** GOAL **
Return verbatim the inclusive range of lines running from the line that contains "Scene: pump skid" to the line that contains "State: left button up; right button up". Omit every other line.

** RECORDS **

= = = = = = =

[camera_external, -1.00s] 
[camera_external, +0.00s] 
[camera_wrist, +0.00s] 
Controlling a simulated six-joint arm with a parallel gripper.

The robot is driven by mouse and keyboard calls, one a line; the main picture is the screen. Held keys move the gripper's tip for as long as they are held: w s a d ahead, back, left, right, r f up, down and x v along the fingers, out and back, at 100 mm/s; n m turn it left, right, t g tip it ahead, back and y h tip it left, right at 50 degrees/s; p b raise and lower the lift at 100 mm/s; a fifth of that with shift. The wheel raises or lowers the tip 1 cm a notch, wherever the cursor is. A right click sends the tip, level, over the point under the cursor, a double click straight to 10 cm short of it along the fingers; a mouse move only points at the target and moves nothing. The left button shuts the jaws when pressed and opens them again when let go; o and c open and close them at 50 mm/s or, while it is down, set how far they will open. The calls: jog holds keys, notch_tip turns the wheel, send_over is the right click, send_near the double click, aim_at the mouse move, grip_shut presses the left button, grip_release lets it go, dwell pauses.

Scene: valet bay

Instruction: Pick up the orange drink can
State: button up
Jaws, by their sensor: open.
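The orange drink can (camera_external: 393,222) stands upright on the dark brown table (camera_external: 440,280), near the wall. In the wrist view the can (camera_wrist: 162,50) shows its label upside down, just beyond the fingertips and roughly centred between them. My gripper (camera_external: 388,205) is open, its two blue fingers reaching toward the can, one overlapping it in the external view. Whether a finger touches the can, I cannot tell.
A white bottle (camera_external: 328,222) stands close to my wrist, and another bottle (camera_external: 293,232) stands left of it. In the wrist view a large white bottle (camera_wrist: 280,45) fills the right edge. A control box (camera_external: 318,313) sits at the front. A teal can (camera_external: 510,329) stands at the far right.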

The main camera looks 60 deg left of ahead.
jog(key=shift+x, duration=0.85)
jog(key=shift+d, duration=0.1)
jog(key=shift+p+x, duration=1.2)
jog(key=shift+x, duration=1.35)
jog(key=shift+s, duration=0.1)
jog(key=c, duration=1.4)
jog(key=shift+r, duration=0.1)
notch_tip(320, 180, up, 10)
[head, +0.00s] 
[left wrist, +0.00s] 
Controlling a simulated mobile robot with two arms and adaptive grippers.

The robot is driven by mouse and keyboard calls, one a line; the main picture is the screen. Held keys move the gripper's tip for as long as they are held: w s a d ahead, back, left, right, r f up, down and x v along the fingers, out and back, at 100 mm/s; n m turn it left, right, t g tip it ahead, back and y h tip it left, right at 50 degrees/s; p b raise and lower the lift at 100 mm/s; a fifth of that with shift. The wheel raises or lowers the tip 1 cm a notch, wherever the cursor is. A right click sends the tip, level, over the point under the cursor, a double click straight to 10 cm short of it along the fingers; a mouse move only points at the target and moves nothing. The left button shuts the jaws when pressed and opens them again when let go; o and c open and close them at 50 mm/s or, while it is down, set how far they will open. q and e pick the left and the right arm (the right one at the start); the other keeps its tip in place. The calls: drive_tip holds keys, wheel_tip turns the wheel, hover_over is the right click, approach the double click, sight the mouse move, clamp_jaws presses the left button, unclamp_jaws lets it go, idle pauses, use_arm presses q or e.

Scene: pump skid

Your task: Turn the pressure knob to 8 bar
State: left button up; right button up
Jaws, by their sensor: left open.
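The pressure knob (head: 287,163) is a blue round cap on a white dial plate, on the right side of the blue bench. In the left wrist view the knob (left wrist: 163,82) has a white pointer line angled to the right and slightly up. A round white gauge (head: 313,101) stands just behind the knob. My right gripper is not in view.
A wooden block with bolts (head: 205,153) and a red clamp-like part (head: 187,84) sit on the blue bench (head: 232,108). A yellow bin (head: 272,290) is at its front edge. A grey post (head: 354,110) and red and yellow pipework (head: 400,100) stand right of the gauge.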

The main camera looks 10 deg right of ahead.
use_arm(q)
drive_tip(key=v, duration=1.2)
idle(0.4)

= = = = = = =

** EXERCISE RESPONSE **
Scene: pump skid

Your task: Turn the pressure knob to 8 bar
State: left button up; right button up

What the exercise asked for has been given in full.